Es wird sein in den letzten Tagen - Zwischen Erinnern und Träumen, zwischen Trauern und Hoffen. – Liedpredigt zu EG 426 & Jesaja 2, 2-5 von Karin Latour
(Kurze Vorstellung des Liedes von Walter Schulz, EG 426)
„Dann kam der Krieg doch zu uns. Eines Nachts hörten wir ihn wiehern. Und dann lachte es draußen mit vielen Stimmen und schon hörten wir das Krachen der eingeschlagenen Türen
Die alte Luise starb in ihrem Bett, Der Pfarrer starb als er sich schützend vor das Kirchportal stellte, Lise Schuch starb als sie versuchte Goldmünzen zu verstecken, Männer starben, als sie versuchten ihre Frauen zu schützen und ihre Frauen starben wie Frauen eben sterben im Krieg.
Martha starb auch. Sie sah noch wie sich die Zimmerdecke über ihr in rote Hitze verwandelte, sie roch den Qualm, bevor er so fest nach ihr griff, dass sie nichts mehr erkannte und sie hörte ihre Schwester um Hilfe rufen.
Während die Zukunft, die sie eben noch gehabt hatte, sich in nichts auflöste : der Mann, den sie nie haben, und die Kinder, die sie nicht großziehen würde und die Enkel, denen sie niemals von einem berühmten Spaßmacher an einem Vormittag im Frühling erzählen würde, die Kinder dieser Enkel, all die Menschen, die es nun doch nicht geben sollte.

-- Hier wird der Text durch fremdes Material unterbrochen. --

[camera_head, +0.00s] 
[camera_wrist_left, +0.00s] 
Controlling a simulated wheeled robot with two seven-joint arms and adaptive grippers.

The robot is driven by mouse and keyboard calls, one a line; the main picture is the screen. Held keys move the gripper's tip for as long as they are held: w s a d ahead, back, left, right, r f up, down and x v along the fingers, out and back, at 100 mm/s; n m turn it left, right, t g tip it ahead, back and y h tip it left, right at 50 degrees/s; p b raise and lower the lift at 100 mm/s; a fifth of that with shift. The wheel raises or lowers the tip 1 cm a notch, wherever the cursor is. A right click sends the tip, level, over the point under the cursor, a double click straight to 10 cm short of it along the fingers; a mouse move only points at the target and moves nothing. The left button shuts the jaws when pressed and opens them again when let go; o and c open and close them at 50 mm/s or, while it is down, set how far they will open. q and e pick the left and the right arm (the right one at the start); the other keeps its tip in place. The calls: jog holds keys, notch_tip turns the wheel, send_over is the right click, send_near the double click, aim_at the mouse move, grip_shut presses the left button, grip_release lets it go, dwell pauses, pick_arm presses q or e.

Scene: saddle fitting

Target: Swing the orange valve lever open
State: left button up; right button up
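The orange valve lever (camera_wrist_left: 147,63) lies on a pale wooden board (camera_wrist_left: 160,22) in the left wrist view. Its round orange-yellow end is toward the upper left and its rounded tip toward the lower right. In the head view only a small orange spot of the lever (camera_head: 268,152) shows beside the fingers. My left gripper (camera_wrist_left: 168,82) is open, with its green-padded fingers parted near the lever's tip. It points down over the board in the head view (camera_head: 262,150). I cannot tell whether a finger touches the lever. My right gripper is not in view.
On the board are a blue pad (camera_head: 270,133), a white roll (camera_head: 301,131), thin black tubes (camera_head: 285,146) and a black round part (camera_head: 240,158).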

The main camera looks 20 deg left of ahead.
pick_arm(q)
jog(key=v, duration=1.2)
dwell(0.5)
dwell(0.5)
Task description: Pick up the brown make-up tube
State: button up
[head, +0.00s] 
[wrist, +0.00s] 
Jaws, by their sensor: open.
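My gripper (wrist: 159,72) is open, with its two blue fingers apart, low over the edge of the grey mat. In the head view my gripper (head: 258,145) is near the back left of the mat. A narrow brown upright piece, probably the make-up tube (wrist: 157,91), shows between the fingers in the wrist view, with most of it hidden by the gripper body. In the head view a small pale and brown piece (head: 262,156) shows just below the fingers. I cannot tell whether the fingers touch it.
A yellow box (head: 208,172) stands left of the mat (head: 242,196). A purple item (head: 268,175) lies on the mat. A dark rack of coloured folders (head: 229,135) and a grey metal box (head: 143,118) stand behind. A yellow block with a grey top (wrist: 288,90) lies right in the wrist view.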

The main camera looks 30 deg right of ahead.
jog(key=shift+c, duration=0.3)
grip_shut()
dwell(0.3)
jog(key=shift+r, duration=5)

So schnell geht das, dachte sie, als wäre sie hinter ein großes Geheimnis gekommen. Und als sie die Dachbalken splittern hörte fiel ihr noch ein, dass Tyll Uhlenspiegel nun vielleicht der Einzige war, der sich an unsere Gesichter erinnern würde und wissen würde, dass es uns gegeben hatte!“ (aus Daniel Kehlmann- „Tyll“)
Liebe Gemeinde,
ich frage es mich manchmal, wer sich ihrer erinnert- all der Männer und Frauen- Kinder und Alten, all der Soldaten und Opfer der beiden Weltkriege, wenn wir nicht mehr sind. Wir, die wir die Geschichten der Väter und Mütter, der Großmütter und Großväter noch kennen. Die noch etwas anfangen können mit dem Begriff „Volkstrauertag“, an dem Menschen auf die Friedhöfe gehen und einen Kranz niederlegen -nicht zum Heldengedenken, sondern zur Trauer um und in Erinnerung an die Opfer der beiden großen Weltkriege. Und auch der anderen, all der anderen Kriege. Wer wird sich dann erinnern, wenn in den Familien der Letzte stirbt, der noch weiß, wer der junge Kerl in seiner Uniform ist auf dem großen, eingerahmten Foto im Keller, wer die Feldpostkarten geschrieben hat im Karton, den die Eltern all die Jahrzehnte aufbewahrt hatten, wenn die Bilderrahmen von den Fensterbänken neben dem Sessel der Alten in unseren Heimen zusammen mit den anderen wenigen letzten Erinnerungsstücken aus einem langen Leben im 20. Jahrhundert abgeräumt sind.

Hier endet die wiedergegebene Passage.